MIT student casts optimistic gaze toward Detroit

Student at Massachusetts Institute of Technology tours Detroit after hearing Gov. Snyder's call for problem solvers

By Rod Meloni - Reporter, CFP ®

DETROIT - The pessimist will tell you with all the squalor, trouble and crime in Detroit the future isn't particularly bright.

Then there's the optimist who sees the glass as half full, that empty space can be filled in a very different and interesting way.

Brendan Devany, age 22, attends Massachusetts Institute of Technology. The biochemical engineering student is casting his optimist gaze toward Detroit.

"I've heard Gov. Snyder talking about the emergency manager and Kevyn Orr and he said Detroit really has a problem, and he's calling in problem solving and said 'anyone who can help with solving problems we'd love to have you down', so I was coming here on a layover and I thought I'd stop by the city and stay an extra day," said Devany.

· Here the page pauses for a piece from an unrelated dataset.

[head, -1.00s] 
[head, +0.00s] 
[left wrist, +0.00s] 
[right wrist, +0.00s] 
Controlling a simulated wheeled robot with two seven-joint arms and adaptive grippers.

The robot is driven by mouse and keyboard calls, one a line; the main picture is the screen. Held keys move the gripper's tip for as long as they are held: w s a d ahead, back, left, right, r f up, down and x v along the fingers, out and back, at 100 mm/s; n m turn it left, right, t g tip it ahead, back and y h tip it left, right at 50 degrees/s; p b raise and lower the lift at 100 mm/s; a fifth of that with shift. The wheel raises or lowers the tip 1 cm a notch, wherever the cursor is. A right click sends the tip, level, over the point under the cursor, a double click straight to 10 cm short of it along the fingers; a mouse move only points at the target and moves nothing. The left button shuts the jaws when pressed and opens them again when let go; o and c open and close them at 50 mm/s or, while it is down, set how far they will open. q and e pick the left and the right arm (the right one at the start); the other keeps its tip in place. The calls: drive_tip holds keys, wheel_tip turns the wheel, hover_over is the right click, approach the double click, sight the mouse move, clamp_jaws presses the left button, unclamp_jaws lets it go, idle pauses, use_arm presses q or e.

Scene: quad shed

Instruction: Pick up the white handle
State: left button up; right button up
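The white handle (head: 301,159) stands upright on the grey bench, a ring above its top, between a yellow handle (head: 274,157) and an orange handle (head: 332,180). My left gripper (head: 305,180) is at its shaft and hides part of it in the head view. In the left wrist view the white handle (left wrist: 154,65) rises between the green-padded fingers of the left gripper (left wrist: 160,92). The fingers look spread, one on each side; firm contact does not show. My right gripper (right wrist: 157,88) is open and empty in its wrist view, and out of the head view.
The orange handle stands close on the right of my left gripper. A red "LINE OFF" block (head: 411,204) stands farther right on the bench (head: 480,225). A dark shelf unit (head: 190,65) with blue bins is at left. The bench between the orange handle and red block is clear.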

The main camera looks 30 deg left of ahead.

Devany was staying at Robert's Riverfront Hotel in the city; he had a list of places and people he wanted to see.

Lucky for him Devany, he bumped into a cab driver who is the former Detroit Free Press columnist Oneita Jackson.

"A lot of people I get on their way out of town, so when I see someone 'oh we have time' (I say ) what do you want to do, what do you want to see because I usually tell them what you've seen about Detroit is true, but there is so much more," said Jackson.

Devany stopped by the mayor's office to drop off a resume and to watch city council for a few minutes. Jackson showed him the old train station and Slows Barb BQ and since she knows Slows' co-founder, Phil Cooley, Jackson introduced them.

"There is far more demand than supply in Detroit, we need a lot of things here so I think he should do what he loves to do and I think he should come here and learn a little bit about the city," said Cooley.

Mayor Bing said he wanted to meet with Devany, but he was busy in meetings before Devany had to leave to catch a plane.

If Devany is serious about helping the city there are those in the state who will definitely want to speak with him.

"This is a unique problem and a large one and it's one I'd like to see what I could do to help," Devany said.